How do we ensure that soy is responsibly produced? Photo: WWF
The modern food chain is largely dependent on soy. Soy is primarily used as fodder to feed food-producing animals. In the EU alone, as much as 90 percent of all imported soy is used as fodder to produce meat, dairy products, eggs and farmed fish. As global consumption of animal based products increases, global soy demand increases as well, especially in South America.
Deforestation and biodiversity loss
Commercial crops such as soy have a direct link to deforestation. As much as 10 percent of the global climate impact can be attributed to deforestation. Often, cultivation techniques of commercial soil involve the use of harmful chemicals, which cause damage to both human health and the environment. Deforestation combined with the use of agricultural chemicals has lead to widespread biodiversity loss, in for example South America where the majority of commercial soy is produced. With the loss of valuable biodiversity also comes the loss of important ecosystem services such as natural water systems and pollination. As problematic as soy production is, its cultivation contributes to economic development of many countries. Nonetheless violations of human rights, environmental consequences and land conflicts must be adressed.
Complex supply chains with poor transparency
Addressing production standards is often a challenge for Swedish companies. The long supply chain, poor transparency and low traceability make it difficult to adress breaches of production standards or conditions. Soy traceability is further complicated by it often being “embedded” in animal food products.
Soy production is directly linked to deforestation and biodiversity loss. Photo: WWF
The network “Soy Dialogue” was formed in 2014 as a cross-sectoral initiative where members voluntarily contribute to the development of responsibly produced soy. The Soy Dialogue is an unique collaboration where Sweden, a small market on the international scale, creates a united voice in order to improve the standard of soy production of its suppliers.
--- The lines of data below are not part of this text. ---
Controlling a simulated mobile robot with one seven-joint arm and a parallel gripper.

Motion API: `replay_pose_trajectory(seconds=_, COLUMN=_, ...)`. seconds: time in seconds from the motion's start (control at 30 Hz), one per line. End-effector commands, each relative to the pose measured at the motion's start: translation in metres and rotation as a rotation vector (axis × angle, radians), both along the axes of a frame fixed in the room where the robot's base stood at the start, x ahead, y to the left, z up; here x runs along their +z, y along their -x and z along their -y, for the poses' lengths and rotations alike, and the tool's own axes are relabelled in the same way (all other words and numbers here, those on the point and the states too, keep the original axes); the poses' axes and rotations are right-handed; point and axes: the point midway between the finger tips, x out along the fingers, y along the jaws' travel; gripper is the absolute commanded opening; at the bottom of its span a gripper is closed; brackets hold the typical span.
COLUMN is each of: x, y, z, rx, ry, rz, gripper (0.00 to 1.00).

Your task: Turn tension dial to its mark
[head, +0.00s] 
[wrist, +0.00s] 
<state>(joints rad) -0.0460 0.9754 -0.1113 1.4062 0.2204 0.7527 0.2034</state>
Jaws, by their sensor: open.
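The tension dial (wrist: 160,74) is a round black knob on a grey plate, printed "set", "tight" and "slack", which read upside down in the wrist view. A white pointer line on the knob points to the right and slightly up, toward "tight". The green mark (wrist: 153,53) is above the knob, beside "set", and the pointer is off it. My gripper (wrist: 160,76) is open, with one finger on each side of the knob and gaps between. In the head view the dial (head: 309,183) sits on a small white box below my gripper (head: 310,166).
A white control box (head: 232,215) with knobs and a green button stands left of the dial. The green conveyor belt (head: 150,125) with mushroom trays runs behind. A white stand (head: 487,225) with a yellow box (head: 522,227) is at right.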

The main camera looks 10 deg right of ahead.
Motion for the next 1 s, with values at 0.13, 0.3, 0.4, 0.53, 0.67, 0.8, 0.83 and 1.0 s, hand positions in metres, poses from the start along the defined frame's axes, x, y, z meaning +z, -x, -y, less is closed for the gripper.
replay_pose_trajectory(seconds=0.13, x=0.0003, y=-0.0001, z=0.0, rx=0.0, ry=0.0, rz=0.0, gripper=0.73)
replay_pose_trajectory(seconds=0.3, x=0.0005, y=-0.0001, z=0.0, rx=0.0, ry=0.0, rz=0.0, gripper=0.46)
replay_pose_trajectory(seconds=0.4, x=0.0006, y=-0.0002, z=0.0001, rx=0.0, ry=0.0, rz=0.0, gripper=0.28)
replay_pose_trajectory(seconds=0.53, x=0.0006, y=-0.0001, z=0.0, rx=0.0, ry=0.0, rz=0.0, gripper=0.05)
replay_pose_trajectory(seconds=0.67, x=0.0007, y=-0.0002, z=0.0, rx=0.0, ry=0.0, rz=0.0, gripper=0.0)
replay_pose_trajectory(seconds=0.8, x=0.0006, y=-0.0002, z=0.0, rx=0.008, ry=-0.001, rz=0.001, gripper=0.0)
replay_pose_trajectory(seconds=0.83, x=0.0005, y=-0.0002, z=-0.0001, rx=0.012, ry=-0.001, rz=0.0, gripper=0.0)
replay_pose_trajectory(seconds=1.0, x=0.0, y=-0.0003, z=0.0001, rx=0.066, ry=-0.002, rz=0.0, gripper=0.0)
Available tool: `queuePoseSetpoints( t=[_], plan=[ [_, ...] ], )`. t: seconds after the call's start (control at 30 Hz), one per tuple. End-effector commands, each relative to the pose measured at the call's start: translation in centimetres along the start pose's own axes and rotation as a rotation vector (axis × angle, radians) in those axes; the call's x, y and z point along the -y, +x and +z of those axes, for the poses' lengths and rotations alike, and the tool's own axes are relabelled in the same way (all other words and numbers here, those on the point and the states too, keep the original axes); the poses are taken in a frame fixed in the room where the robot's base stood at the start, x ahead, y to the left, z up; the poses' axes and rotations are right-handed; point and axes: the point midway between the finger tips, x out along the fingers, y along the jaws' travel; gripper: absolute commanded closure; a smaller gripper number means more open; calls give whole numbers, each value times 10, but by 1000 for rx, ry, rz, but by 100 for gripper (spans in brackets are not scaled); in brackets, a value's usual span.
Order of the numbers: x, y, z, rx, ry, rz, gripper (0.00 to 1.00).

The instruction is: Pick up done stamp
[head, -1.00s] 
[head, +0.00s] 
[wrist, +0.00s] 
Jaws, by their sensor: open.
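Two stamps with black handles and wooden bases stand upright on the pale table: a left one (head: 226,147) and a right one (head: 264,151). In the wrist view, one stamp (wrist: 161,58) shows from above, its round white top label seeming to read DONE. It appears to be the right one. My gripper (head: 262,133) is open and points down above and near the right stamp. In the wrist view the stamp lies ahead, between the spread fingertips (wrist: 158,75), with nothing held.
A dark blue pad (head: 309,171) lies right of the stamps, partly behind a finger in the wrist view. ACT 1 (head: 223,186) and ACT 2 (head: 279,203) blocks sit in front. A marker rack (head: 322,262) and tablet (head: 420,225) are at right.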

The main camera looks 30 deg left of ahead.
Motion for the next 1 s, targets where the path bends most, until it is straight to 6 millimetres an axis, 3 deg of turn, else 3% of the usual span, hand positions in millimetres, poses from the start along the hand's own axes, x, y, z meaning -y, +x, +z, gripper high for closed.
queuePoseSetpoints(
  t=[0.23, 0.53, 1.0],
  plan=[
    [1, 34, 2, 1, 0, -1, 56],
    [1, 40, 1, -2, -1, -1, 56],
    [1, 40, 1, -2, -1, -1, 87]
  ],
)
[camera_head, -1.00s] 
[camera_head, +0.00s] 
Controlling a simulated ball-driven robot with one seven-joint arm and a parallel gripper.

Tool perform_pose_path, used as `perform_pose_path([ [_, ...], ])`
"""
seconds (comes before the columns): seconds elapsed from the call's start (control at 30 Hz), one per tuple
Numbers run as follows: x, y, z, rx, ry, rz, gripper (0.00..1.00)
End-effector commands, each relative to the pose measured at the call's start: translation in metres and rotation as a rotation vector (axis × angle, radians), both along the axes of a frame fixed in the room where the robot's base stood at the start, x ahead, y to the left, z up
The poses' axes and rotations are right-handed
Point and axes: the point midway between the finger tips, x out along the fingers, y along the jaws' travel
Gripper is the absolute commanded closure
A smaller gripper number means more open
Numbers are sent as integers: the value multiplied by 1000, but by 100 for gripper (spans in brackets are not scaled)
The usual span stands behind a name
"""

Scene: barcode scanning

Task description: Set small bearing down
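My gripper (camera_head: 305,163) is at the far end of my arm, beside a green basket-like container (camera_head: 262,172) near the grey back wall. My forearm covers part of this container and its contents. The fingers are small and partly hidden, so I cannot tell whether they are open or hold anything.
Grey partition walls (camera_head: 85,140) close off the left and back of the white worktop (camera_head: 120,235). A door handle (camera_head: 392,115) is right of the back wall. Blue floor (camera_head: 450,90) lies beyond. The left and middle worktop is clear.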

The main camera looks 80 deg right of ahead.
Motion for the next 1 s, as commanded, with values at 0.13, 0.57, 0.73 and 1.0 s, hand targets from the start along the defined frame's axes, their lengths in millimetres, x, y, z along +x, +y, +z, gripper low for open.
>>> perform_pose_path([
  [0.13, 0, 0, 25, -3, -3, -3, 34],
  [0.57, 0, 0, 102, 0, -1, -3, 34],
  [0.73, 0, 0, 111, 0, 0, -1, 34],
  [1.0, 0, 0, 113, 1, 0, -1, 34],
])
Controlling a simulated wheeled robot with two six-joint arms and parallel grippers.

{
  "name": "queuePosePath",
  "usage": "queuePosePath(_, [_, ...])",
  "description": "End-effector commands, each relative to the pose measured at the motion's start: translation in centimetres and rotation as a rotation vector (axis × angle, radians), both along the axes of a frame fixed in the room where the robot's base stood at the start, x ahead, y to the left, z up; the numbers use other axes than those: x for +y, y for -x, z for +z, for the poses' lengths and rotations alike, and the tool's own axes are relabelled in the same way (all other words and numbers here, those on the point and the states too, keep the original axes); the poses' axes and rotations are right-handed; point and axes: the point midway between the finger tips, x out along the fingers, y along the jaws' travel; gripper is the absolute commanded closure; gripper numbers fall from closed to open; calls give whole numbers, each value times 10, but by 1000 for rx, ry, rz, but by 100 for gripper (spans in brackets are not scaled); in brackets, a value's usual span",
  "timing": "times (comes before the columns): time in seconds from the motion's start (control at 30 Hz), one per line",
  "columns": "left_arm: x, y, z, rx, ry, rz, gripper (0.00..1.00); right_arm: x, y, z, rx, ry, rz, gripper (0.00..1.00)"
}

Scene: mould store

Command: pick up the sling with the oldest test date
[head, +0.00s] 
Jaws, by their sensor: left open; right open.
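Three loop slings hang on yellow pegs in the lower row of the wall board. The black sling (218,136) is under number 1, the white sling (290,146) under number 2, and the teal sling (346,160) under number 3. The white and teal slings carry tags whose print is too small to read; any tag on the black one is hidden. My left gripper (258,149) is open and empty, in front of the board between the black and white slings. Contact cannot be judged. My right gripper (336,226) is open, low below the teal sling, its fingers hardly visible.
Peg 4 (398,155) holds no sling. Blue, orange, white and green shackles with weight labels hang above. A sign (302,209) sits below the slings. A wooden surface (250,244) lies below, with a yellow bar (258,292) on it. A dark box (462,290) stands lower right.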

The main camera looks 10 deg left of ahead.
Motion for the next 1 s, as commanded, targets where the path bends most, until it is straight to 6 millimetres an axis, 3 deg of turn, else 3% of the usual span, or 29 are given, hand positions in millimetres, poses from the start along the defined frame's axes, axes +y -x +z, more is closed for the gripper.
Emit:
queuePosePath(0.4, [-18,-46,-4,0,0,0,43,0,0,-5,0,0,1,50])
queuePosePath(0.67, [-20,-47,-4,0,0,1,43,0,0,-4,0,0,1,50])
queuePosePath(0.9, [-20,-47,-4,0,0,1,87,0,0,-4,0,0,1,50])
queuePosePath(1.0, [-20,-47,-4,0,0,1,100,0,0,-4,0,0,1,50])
At the heart of the network’s work is a common commitment that reads: The members of the Soy Dialogue commit, to the extent that they can influence actors within their own supply chain, to ensure responsibly produced soy, used as feed for the production of animal food and soy products for human consumption, regardless of whether the product has Swedish or foreign origin.
“The Soy Dialogue works to ensure that all soy that reaches Swedish consumers, via the network’s members, is responsibly produced by the year 2025.”
The Soy Dialogue approves certain certification systems: Photo: Wikipedia Commons
Members assume accountability that 100% of the soy used in their products are responsibly produced. This is achieved through soy certifications which ensure a trustworthy standard of production, or that the soy comes from a traceable origin that has been assessed to meet the criteria and verified by independent third parties.
The Soy Dialogue approves the certification systems: RTRS (Round Table on Responsible Soy); ProTerra; EU Organic; IFOAM and Donau Soja / Europe Soya as trustworthy standards of responsible soy production.
The demands made by the Swedish food market have the potential to both develop a market for sustainable soy products, and stimulate responsible soy production in South America and other soy producing countries. Responsible production includes criteria that protect nature, ecosystems and local communities, acceptable working conditions and the responsible use of agricultural chemicals. An important requirement is that the production of soy does not occur in ecologically valuable areas, or destroy important ecosystem services, and social or cultural values.
Since 2018 Axfoundation has spearheaded the Soy Dialogue by coordinating and developing the work within the network.
The Soy Dialogue represents a network of 50 Swedish members, representing feed companies, food producers, food retailers and interest groups throughout the supply chain, from farm to fork.